### YOUR TASK:
Here are records with pictures in them. Copy all of them exactly and leave the pictures out.

────────────────────────────────────────

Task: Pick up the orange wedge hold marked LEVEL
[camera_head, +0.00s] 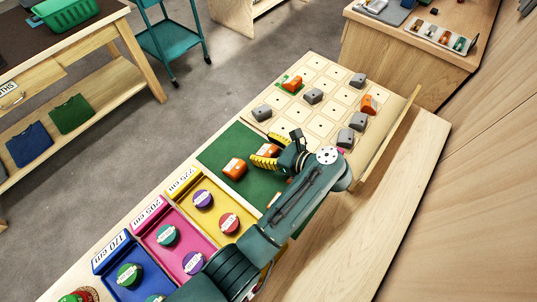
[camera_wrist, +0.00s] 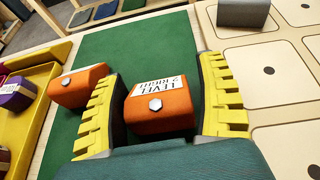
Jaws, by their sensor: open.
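An orange wedge hold (camera_wrist: 160,108) with a white label reading LEVEL, and a smaller second line, sits on the green mat (camera_wrist: 130,45). It has a hex bolt head on its face. My gripper (camera_wrist: 165,95) is open, with one yellow-ribbed finger on each side of this hold. In the head view the hold (camera_head: 269,150) shows partly between the fingers. A second orange hold (camera_wrist: 78,88) lies to the left on the mat; its label is hard to read. It also shows in the head view (camera_head: 234,169).
A yellow tray (camera_wrist: 30,105) adjoins the mat on the left. A pale board (camera_head: 325,127) with grey and orange holds lies on the other side. Pink (camera_head: 158,247) and blue (camera_head: 112,278) trays hold round pieces.

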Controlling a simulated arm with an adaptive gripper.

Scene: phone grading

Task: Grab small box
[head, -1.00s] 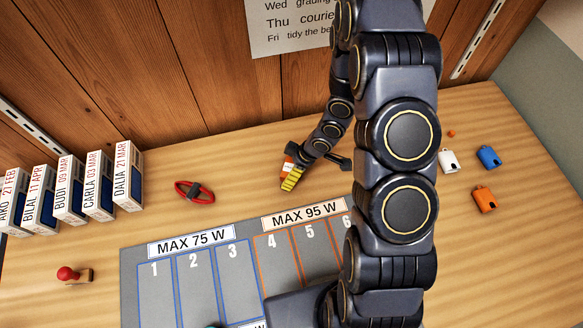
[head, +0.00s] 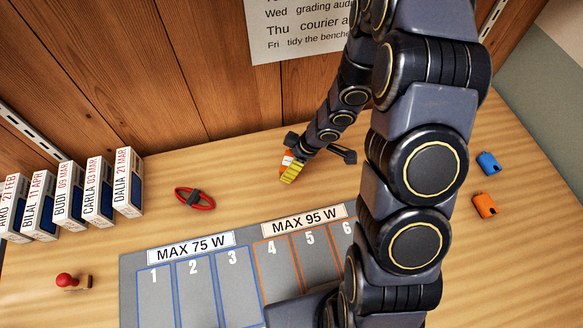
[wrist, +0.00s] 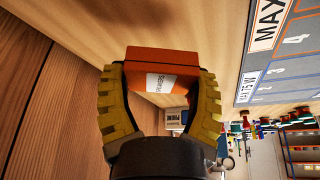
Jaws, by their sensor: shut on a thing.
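A small orange box (wrist: 150,60) with a white label sits between the yellow ridged fingers of my gripper (wrist: 160,82) in the wrist view. Both fingers touch its sides. In the head view my gripper (head: 291,172) is at the back of the bench, above the MAX 95 W sign, and only a little of the orange box (head: 286,160) shows beside the fingers. I cannot tell whether the box touches the bench.
A grey mat (head: 135,290) with numbered slots lies in front. Upright white boxes (head: 70,190) stand at left. A red-black looped item (head: 195,198), a red stamp (head: 68,281), a blue tag (head: 489,163) and an orange tag (head: 484,206) lie on the bench.

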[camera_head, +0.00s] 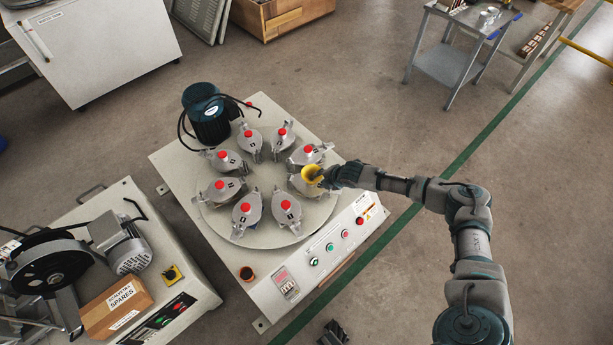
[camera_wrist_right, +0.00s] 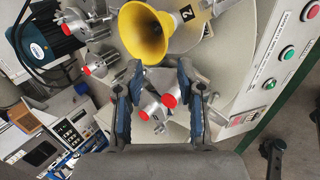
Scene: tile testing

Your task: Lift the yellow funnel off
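The yellow funnel (camera_head: 312,174) is at the right side of the round turntable (camera_head: 268,230), over one of its clamp stations. In the right wrist view the funnel (camera_wrist_right: 142,33) shows its wide mouth, beside a black label with a 2; its lower end is hidden. My right gripper (camera_head: 330,176) is close beside the funnel, at its right in the head view. In the right wrist view its two fingers (camera_wrist_right: 158,72) are spread with nothing held between them, and the funnel lies beyond the tips. A dark piece at the bottom edge, apparently my left gripper (camera_head: 333,333), is cut off.
Several clamp stations with red knobs (camera_head: 245,207) ring the turntable close to the funnel. A dark motor (camera_head: 207,112) stands at the back left. Control buttons (camera_head: 330,247) line the machine's front edge.

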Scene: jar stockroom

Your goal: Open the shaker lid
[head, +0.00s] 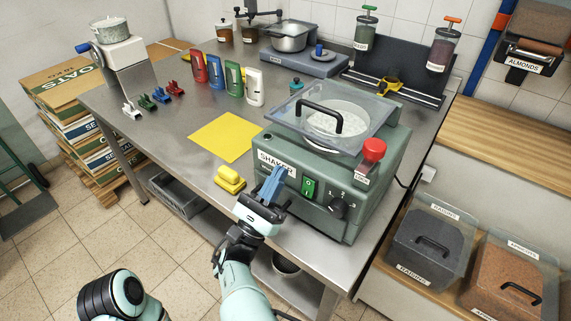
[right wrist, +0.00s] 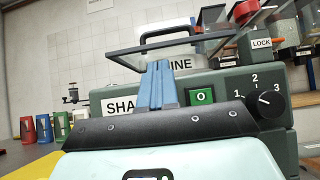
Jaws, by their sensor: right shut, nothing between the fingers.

────────────────────────────────────────

### SOLUTION TO THIS EXERCISE:
Task: Pick up the orange wedge hold marked LEVEL
[camera_head, +0.00s] 
[camera_wrist, +0.00s] 
Jaws, by their sensor: open.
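An orange wedge hold (camera_wrist: 160,108) with a white label reading LEVEL, and a smaller second line, sits on the green mat (camera_wrist: 130,45). It has a hex bolt head on its face. My gripper (camera_wrist: 165,95) is open, with one yellow-ribbed finger on each side of this hold. In the head view the hold (camera_head: 269,150) shows partly between the fingers. A second orange hold (camera_wrist: 78,88) lies to the left on the mat; its label is hard to read. It also shows in the head view (camera_head: 234,169).
A yellow tray (camera_wrist: 30,105) adjoins the mat on the left. A pale board (camera_head: 325,127) with grey and orange holds lies on the other side. Pink (camera_head: 158,247) and blue (camera_head: 112,278) trays hold round pieces.

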Controlling a simulated arm with an adaptive gripper.

Scene: phone grading

Task: Grab small box
[head, -1.00s] 
[head, +0.00s] 
[wrist, +0.00s] 
Jaws, by their sensor: shut on a thing.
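A small orange box (wrist: 150,60) with a white label sits between the yellow ridged fingers of my gripper (wrist: 160,82) in the wrist view. Both fingers touch its sides. In the head view my gripper (head: 291,172) is at the back of the bench, above the MAX 95 W sign, and only a little of the orange box (head: 286,160) shows beside the fingers. I cannot tell whether the box touches the bench.
A grey mat (head: 135,290) with numbered slots lies in front. Upright white boxes (head: 70,190) stand at left. A red-black looped item (head: 195,198), a red stamp (head: 68,281), a blue tag (head: 489,163) and an orange tag (head: 484,206) lie on the bench.

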[camera_head, +0.00s] 
[camera_wrist_right, +0.00s] 
Scene: tile testing

Your task: Lift the yellow funnel off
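The yellow funnel (camera_head: 312,174) is at the right side of the round turntable (camera_head: 268,230), over one of its clamp stations. In the right wrist view the funnel (camera_wrist_right: 142,33) shows its wide mouth, beside a black label with a 2; its lower end is hidden. My right gripper (camera_head: 330,176) is close beside the funnel, at its right in the head view. In the right wrist view its two fingers (camera_wrist_right: 158,72) are spread with nothing held between them, and the funnel lies beyond the tips. A dark piece at the bottom edge, apparently my left gripper (camera_head: 333,333), is cut off.
Several clamp stations with red knobs (camera_head: 245,207) ring the turntable close to the funnel. A dark motor (camera_head: 207,112) stands at the back left. Control buttons (camera_head: 330,247) line the machine's front edge.

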Scene: jar stockroom

Your goal: Open the shaker lid
[head, +0.00s] 
[right wrist, +0.00s] 
Jaws, by their sensor: right shut, nothing between the fingers.

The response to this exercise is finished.